SUPPLIED INFORMATION:

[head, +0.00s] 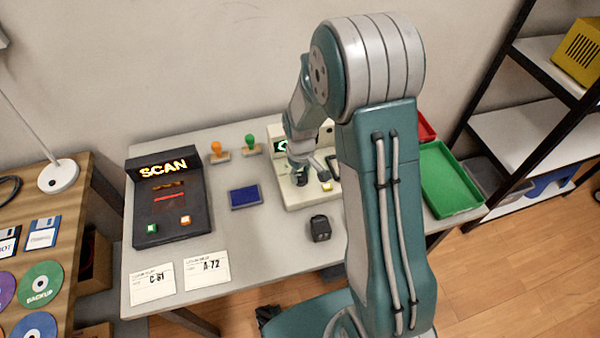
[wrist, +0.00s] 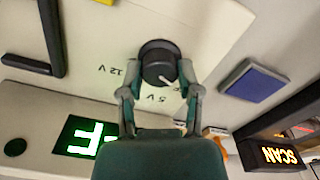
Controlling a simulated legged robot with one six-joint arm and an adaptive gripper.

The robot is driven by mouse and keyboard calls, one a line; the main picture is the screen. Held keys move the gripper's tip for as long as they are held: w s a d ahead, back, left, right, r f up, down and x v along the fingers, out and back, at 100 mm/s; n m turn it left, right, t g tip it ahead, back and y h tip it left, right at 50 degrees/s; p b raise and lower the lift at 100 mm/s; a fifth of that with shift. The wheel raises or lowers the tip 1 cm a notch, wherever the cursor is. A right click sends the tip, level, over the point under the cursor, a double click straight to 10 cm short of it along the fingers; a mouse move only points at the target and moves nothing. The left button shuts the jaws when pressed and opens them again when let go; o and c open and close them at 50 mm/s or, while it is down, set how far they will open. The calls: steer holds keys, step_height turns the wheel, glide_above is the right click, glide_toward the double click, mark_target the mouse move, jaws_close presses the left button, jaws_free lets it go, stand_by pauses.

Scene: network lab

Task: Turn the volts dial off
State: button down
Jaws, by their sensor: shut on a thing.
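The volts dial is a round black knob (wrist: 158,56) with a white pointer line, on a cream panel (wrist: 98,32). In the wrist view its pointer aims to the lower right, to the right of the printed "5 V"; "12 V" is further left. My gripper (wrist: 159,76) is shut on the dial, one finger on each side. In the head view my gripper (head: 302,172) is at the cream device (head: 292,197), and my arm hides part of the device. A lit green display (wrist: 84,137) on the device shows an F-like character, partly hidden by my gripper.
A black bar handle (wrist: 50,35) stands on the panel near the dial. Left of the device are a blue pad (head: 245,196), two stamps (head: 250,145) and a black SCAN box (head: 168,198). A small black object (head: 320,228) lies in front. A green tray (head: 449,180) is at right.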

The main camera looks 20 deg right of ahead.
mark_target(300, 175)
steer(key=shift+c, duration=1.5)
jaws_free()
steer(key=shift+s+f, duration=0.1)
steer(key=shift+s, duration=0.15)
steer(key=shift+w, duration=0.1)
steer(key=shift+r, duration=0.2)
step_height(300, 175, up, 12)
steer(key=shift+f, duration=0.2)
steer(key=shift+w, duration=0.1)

SHORT PROBLEM:
Transcribe each line above verbatim, with the pictures left out.

EXPECTED ANSWER:
[head, +0.00s] 
[wrist, +0.00s] 
Controlling a simulated legged robot with one six-joint arm and an adaptive gripper.

The robot is driven by mouse and keyboard calls, one a line; the main picture is the screen. Held keys move the gripper's tip for as long as they are held: w s a d ahead, back, left, right, r f up, down and x v along the fingers, out and back, at 100 mm/s; n m turn it left, right, t g tip it ahead, back and y h tip it left, right at 50 degrees/s; p b raise and lower the lift at 100 mm/s; a fifth of that with shift. The wheel raises or lowers the tip 1 cm a notch, wherever the cursor is. A right click sends the tip, level, over the point under the cursor, a double click straight to 10 cm short of it along the fingers; a mouse move only points at the target and moves nothing. The left button shuts the jaws when pressed and opens them again when let go; o and c open and close them at 50 mm/s or, while it is down, set how far they will open. The calls: steer holds keys, step_height turns the wheel, glide_above is the right click, glide_toward the double click, mark_target the mouse move, jaws_close presses the left button, jaws_free lets it go, stand_by pauses.

Scene: network lab

Task: Turn the volts dial off
State: button down
Jaws, by their sensor: shut on a thing.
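The volts dial is a round black knob (wrist: 158,56) with a white pointer line, on a cream panel (wrist: 98,32). In the wrist view its pointer aims to the lower right, to the right of the printed "5 V"; "12 V" is further left. My gripper (wrist: 159,76) is shut on the dial, one finger on each side. In the head view my gripper (head: 302,172) is at the cream device (head: 292,197), and my arm hides part of the device. A lit green display (wrist: 84,137) on the device shows an F-like character, partly hidden by my gripper.
A black bar handle (wrist: 50,35) stands on the panel near the dial. Left of the device are a blue pad (head: 245,196), two stamps (head: 250,145) and a black SCAN box (head: 168,198). A small black object (head: 320,228) lies in front. A green tray (head: 449,180) is at right.

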The main camera looks 20 deg right of ahead.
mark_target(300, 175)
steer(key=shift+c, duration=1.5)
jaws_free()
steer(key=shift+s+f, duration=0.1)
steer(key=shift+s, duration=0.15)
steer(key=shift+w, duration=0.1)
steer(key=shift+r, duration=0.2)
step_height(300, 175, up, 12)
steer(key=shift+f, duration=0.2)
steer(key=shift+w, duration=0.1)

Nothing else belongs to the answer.